J’ai tenu un blog pendant plusieurs années. C’était un espace qui m’était très cher car c’était le mien – virtuel, certes – et que j’en faisais exactement ce qui me plaisait. Il a été le terrain d’expérimentations formelles : les textes étaient toujours accompagnés de photographies, d’un morceau de musique, j’y ai dévoilé des poèmes, ainsi que quelques petits films (de famille d’abord, puis des courts-métrages). Les textes tenaient de l’autofiction, mais ce n’est pas ce qui m’intéressait le plus. Cet espace a aussi été le terreau de nombreuses amitiés qui se sont révélées très fortes avec le temps. J’ai rencontré certains de mes plus chers amis grâce à ce blog, et c’est loin d’être anecdotique dans ma vie d’aujourd’hui car il s’agit de personnes avec qui je partage une sensibilité très précise.

Votre blog n’est plus accessible. Pour quelle raison l’avez-vous fait disparaître ?

Je crois que j’avais fait le tour de ce que pouvait m’offrir cet espace-là. Je ne désirais pas le laisser en ligne car c’est une époque révolue de ma vie, que je préfère savoir dans un carton rangé dans ma bibliothèque. D’autres médias ont pris le relais, Instagram, par exemple, où je m’amuse tout autant et où j’ai retrouvé la même communauté.

Depuis plusieurs années, la blogosphère connaît une expansion impressionnante qui conduit la plupart des maisons d’édition à accorder aux blogueurs littéraires une place importante dans leur communication, notamment en relayant sur les réseaux sociaux leur chroniques, mais également en citant les avis de certaines blogueuses et certains blogueurs sur la quatrième de couverture de l’ouvrage. Quel regard portez-vous sur la blogosphère, le rapport qui s’est instauré entre les éditeurs et les blogueurs, ainsi que l’influence (réelle ou supposée) de ces derniers sur les lectrices et les lecteurs ?
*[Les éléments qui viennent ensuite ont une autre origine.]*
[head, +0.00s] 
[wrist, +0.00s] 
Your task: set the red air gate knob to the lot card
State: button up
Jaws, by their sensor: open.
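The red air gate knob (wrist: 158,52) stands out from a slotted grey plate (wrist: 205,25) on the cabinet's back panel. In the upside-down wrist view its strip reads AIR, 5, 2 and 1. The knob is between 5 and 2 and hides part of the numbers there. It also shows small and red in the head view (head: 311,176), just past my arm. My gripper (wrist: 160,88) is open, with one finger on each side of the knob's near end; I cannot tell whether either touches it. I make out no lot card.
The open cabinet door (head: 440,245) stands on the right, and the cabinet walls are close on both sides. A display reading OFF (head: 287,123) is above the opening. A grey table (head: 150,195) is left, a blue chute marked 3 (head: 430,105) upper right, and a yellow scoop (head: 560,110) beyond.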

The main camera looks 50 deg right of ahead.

Bizarrement, moi qui connais bien Internet, je découvre seulement avec la publication de Ça raconte Sarah l’existence de cette communauté dont vous parlez et je dois dire que je suis assez fascinée. Je n’ai aucune idée de l’influence qu’elle peut avoir sur les lectrices et les lecteurs. En revanche, je trouve ça absolument formidable que les gens lisent et parlent de leurs lectures. Je pense que ces blogs constituent les cafés littéraires modernes et je trouve cela franchement réjouissant.

Vous exercez également une activité de critique littéraire dans le journal en ligne En attendant Nadeau. Cette activité est-elle pour vous indissociable de votre activité d’écrivaine ?

4De mon côté, il est vrai que j’ai écrit quelques chroniques pour En attendant Nadeau, une revue littéraire en ligne que je trouve importante dans le paysage des journaux littéraires. C’est une activité qui me plaît énormément en ce qu’elle me force à regarder la petite fabrique des textes. En cela, l’exercice de la critique littéraire rejoint plutôt, pour moi, ce que j’ai aimé dans mes études de lettres, c’est à dire la dissection très précise des textes, le petit laboratoire de l’écriture mis à nu. J’ai arrêté les études de cinéma au moment où décortiquer les films m’ôtait toute magie et toute émotion devant les images mais il ne s’est jamais, bizarrement, produit la même chose pour les lettres.

Annie Ernaux, romancière dont vous avez lu méthodiquement toute l’œuvre dans l’ordre chronologique, dit qu’elle est l’ethnologue d’elle-même. La narratrice de Ça raconte Sarah a votre âge. Elle est professeure documentaliste dans un lycée en banlieue parisienne, – comme vous. Elle a eu une enfant à vingt-deux ans, – comme vous. Nous sommes bien d’accord que votre livre est présenté comme une œuvre de fiction et non d’autofiction. Cependant le lecteur ne manquera pas de reconnaître des points de similitude entre cette œuvre de fiction écrite à la première personne et les éléments biographiques vous concernant que l’on peut lire dans la presse. On aborde ici la question du « pacte de lecture ». Tout auteur propose à son lecteur d’accepter un certain nombre de conventions et de contraintes, la première approche de l’ouvrage (titre, auteur, genre, disposition en chapitres, date, contexte historique, etc.) déterminant des horizons d’attente (le « pacte de lecture »), c’est-à-dire une certaine représentation que nous nous faisons a priori du texte. Un peu comme vous maintenez le doute sur le genre de la personne aimée dans les premières pages du roman, est-ce une volonté de votre part de brouiller les pistes entre fiction et autofiction, de révéler la part de fiction dans nos vies, tout en faussant les règles implicites du « pacte de lecture » ?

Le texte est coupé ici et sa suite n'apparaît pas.